Aerial Visual Tracking plays an essential role across many applications, including fire detection, cinematography, infrastructure inspection, object tracking, search and rescue operations, surveillance, anomaly detection, and traffic management. Aerial video data adds extra layers of complexity to the usual challenges found in general video data, such as occlusions and low image resolution. Such aerial video data may be captured by manned aerial vehicles and/or unmanned aerial vehicles (UAVs). Mechanical vibrations induced by the aerial vehicle can cause motion blur and rapid camera movement, resulting in drastic and blurry changes in the motion of the target. Accompanying lighting and weather conditions can also affect the appearance of the target drastically.

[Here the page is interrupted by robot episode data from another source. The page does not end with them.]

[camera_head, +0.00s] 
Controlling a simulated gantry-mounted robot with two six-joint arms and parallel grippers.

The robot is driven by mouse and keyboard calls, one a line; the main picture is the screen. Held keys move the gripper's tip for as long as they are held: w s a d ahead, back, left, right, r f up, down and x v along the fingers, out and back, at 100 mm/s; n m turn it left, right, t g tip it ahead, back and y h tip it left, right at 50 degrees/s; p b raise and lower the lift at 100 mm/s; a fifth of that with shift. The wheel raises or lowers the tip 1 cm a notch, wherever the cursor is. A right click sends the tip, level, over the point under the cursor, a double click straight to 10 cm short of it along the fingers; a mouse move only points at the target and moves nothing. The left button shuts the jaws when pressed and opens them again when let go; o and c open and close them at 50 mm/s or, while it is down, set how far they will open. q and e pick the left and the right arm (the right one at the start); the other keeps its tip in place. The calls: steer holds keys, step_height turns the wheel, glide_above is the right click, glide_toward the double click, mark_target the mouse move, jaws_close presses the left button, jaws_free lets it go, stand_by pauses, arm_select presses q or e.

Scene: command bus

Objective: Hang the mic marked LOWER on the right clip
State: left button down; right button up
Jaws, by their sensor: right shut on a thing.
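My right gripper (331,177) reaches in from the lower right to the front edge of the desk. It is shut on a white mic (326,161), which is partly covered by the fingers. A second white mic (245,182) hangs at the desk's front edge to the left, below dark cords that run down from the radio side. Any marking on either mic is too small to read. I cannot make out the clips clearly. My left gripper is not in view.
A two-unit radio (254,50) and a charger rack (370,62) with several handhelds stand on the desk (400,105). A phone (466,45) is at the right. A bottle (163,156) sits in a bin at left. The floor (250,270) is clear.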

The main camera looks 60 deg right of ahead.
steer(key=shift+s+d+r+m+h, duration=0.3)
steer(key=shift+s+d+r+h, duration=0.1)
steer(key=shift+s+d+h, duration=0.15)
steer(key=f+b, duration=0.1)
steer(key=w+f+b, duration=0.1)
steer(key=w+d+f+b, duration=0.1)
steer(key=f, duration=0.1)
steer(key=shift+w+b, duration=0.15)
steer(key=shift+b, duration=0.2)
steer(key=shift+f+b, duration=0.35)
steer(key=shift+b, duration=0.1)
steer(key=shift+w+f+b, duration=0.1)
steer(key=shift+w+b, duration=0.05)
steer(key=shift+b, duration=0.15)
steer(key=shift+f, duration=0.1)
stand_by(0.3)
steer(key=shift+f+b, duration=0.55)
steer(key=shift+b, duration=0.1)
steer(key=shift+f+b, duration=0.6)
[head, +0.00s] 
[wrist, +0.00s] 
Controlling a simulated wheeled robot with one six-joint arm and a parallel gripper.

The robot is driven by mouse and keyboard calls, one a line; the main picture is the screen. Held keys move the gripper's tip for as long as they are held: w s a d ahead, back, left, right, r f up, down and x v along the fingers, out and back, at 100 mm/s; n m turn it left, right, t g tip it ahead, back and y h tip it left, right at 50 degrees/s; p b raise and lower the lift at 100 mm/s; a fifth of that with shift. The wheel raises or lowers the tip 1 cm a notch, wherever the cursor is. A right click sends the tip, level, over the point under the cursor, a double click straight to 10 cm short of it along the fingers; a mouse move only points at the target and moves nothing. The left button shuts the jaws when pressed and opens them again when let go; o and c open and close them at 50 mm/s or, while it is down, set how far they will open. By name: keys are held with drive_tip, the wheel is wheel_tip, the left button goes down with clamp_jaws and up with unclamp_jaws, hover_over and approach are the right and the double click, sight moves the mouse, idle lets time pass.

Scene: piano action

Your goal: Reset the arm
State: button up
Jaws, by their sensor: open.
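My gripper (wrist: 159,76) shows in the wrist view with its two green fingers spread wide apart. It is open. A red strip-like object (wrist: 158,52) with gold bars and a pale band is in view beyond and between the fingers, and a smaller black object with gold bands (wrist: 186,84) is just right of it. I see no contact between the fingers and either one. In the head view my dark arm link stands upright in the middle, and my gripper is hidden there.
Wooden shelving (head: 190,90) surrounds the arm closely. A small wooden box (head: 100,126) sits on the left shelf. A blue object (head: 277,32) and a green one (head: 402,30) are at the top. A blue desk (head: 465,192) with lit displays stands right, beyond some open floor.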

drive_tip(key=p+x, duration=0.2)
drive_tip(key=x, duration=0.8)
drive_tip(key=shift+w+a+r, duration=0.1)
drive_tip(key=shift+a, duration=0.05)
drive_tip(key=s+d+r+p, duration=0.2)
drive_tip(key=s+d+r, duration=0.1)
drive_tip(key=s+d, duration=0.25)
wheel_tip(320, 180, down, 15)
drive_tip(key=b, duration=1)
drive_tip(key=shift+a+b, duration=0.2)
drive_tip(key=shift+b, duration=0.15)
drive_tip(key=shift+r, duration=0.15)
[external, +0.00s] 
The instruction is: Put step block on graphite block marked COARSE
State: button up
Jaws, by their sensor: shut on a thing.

An aerial vehicle's ability to fly in all directions can cause multiple appearances of the object to be captured. Additionally, fluctuations in the object size and appearance are even more common in a long sequence. The primary obstacle in researching language-guided aerial tracking is the lack of language-annotated single object tracking aerial data, despite the availability of multiple open-source aerial datasets. Using natural language is counter-intuitive when dealing with tiny objects. Annotating bounding boxes is equivalently problematic for small objects where the target has lower image resolution, overhead occlusions, dense scenarios, and nighttime scenes with partial occlusions or unclear visibility of the object. Hence, there is a need for improved systems and methods for implementing accurate and reliable SOT techniques.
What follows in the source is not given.